# [What is required]
For this exercise, write out exactly, and only, the lines running from the line that contains "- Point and" through the line that contains "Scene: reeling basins".

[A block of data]

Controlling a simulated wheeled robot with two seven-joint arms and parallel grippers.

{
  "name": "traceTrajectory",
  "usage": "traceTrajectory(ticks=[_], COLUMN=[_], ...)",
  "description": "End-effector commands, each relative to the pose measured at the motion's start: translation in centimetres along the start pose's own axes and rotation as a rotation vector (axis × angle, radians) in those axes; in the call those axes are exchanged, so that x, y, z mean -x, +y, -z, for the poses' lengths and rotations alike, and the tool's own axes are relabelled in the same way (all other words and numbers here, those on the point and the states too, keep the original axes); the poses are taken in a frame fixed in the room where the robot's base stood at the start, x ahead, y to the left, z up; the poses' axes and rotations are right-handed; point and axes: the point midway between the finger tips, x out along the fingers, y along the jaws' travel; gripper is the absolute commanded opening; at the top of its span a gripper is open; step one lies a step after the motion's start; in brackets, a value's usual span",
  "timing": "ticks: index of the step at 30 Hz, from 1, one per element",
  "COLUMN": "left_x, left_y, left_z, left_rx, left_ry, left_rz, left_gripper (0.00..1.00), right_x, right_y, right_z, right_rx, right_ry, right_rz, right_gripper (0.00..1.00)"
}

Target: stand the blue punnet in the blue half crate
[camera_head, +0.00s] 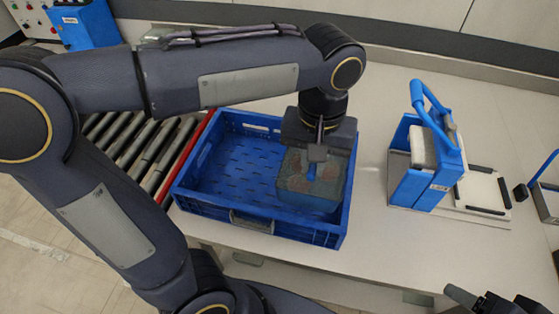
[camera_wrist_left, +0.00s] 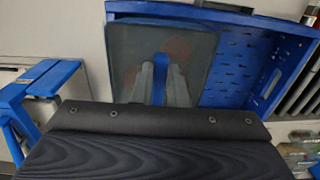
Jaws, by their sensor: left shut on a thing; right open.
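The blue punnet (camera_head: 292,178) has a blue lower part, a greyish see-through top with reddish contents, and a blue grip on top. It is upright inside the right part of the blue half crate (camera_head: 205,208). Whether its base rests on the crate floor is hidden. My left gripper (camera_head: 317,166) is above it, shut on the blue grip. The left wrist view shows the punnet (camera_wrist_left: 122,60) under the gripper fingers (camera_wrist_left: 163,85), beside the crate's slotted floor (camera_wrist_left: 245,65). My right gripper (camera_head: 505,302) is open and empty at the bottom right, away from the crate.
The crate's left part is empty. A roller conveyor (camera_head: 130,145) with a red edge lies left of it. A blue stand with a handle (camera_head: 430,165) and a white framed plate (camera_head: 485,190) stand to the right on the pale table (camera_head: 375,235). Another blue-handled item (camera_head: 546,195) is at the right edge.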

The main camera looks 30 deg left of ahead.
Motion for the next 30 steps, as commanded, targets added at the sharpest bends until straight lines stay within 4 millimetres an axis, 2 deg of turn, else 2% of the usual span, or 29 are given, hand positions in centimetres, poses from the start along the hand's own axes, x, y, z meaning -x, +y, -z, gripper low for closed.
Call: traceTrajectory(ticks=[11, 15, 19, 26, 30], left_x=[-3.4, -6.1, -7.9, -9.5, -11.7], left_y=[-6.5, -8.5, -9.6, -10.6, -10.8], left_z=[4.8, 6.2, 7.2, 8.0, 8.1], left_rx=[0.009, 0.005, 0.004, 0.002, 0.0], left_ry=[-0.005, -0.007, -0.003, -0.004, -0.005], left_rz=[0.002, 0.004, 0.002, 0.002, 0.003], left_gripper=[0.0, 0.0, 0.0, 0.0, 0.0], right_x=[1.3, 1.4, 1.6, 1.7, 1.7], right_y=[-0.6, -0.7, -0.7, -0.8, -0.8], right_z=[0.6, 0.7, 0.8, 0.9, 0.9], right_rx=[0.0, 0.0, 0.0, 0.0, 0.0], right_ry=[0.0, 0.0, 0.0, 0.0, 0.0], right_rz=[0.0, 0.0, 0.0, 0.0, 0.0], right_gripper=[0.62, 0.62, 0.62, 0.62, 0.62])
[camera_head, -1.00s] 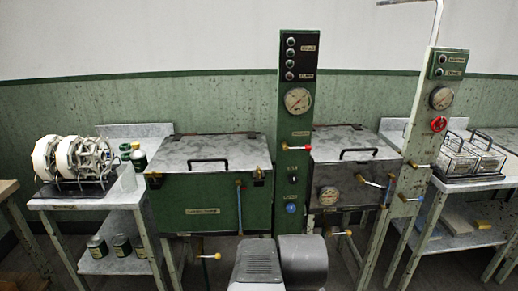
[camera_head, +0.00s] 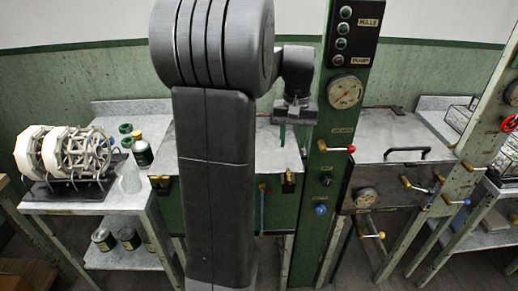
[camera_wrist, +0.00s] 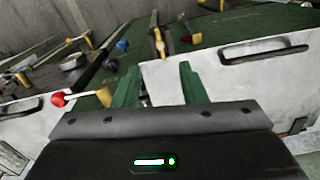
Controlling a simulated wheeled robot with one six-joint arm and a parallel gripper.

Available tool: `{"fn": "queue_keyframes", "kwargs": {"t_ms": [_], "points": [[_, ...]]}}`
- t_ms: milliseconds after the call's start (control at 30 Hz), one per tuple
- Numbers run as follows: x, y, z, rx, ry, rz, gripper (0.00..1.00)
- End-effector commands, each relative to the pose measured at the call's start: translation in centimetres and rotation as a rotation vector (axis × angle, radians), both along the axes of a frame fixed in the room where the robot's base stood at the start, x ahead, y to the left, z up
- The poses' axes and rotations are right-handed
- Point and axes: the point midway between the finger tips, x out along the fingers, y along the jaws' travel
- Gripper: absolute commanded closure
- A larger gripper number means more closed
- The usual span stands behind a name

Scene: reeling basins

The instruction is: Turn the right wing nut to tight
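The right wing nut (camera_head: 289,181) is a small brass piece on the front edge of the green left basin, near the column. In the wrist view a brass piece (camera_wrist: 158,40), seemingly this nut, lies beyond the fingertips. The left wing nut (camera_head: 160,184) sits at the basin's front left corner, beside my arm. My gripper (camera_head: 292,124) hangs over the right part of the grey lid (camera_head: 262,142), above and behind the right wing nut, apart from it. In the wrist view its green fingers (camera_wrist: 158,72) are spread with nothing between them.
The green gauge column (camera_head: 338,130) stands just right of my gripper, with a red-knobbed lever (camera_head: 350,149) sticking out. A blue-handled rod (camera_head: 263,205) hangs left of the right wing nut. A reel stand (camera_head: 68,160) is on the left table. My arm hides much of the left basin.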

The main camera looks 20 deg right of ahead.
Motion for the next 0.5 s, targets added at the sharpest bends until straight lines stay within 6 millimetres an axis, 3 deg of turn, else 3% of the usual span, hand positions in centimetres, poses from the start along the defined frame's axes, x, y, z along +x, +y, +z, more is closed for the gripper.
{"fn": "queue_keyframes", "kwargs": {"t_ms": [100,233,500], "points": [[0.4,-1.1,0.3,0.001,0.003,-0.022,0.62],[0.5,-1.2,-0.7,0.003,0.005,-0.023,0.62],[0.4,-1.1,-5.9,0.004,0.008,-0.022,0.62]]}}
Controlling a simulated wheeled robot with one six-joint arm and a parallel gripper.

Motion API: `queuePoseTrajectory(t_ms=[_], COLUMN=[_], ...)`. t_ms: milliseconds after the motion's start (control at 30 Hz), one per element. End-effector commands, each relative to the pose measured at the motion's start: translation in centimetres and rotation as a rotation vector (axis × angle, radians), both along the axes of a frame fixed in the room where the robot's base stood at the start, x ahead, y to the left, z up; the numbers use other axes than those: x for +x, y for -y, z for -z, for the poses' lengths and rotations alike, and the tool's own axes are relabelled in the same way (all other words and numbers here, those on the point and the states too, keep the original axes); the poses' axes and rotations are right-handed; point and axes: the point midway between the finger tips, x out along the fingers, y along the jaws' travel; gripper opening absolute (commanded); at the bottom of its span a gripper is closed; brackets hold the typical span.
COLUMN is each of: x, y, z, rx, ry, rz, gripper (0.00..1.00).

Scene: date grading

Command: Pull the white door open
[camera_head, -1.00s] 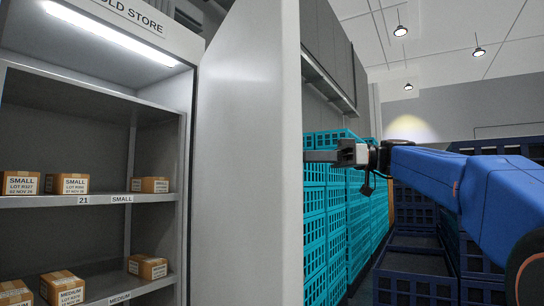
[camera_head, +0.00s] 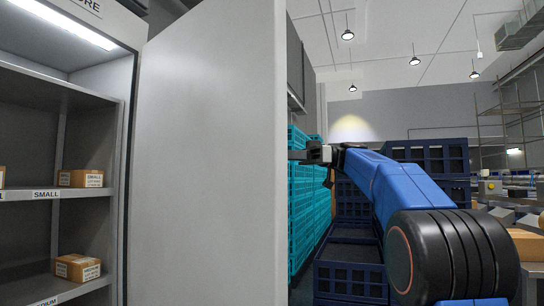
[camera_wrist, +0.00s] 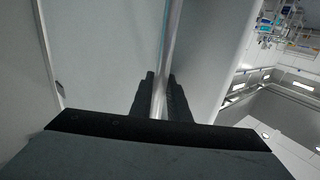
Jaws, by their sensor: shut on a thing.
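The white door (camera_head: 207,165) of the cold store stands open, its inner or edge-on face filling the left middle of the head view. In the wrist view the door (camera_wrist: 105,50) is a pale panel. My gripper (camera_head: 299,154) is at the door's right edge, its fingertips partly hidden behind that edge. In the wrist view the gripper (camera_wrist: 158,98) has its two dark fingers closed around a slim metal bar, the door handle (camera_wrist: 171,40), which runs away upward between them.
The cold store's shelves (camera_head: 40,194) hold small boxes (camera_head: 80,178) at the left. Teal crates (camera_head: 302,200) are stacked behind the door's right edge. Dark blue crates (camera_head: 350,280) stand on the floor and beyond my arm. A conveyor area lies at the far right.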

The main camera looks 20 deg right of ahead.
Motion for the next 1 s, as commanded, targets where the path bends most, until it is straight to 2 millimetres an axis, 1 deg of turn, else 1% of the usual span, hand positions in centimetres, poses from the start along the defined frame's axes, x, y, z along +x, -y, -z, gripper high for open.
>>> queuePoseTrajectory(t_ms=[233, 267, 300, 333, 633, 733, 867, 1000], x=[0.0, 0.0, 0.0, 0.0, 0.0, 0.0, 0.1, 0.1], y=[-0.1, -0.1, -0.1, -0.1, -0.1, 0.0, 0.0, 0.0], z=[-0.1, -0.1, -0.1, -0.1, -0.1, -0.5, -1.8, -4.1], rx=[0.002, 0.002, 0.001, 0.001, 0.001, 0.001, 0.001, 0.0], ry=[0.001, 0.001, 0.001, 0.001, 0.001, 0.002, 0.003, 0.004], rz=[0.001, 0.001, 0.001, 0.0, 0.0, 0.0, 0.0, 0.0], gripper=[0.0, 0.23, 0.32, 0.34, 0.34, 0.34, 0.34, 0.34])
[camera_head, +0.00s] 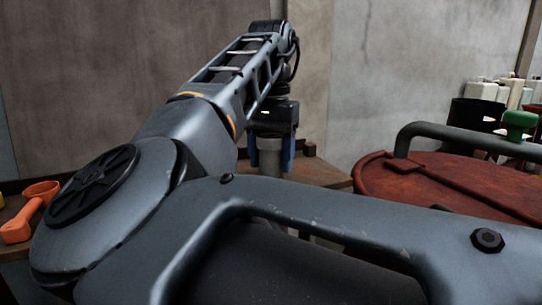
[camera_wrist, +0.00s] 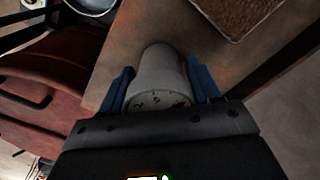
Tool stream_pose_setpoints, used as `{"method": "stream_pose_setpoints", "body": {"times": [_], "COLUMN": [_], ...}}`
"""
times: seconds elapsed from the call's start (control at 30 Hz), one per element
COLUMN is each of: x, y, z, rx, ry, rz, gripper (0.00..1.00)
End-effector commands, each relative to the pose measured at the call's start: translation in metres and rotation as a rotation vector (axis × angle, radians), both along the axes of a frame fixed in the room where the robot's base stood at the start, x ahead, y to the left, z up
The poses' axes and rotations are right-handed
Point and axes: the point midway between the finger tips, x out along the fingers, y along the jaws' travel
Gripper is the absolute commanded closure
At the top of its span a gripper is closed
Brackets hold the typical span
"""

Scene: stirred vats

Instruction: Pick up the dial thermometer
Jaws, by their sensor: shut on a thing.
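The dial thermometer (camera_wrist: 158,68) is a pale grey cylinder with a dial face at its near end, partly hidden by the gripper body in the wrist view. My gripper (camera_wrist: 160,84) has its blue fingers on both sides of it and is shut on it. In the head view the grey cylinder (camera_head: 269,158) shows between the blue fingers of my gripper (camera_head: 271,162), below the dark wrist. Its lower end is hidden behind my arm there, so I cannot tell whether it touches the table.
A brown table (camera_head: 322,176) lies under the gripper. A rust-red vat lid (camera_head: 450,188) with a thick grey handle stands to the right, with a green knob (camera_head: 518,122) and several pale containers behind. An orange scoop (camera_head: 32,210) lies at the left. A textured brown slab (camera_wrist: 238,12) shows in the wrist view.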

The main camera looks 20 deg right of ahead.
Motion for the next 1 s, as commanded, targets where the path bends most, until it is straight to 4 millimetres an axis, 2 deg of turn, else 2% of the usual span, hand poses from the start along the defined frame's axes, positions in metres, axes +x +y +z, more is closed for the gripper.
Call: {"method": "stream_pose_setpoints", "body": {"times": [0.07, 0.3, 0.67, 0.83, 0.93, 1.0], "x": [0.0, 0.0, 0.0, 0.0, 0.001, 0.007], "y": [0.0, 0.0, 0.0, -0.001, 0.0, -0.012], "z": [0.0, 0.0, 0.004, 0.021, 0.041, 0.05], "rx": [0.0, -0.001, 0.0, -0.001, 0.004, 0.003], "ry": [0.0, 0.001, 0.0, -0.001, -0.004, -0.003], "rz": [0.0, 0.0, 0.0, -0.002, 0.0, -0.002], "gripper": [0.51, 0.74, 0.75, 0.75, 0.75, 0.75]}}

# [Final answer]
- Point and axes: the point midway between the finger tips, x out along the fingers, y along the jaws' travel
- Gripper: absolute commanded closure
- A larger gripper number means more closed
- The usual span stands behind a name

Scene: reeling basins

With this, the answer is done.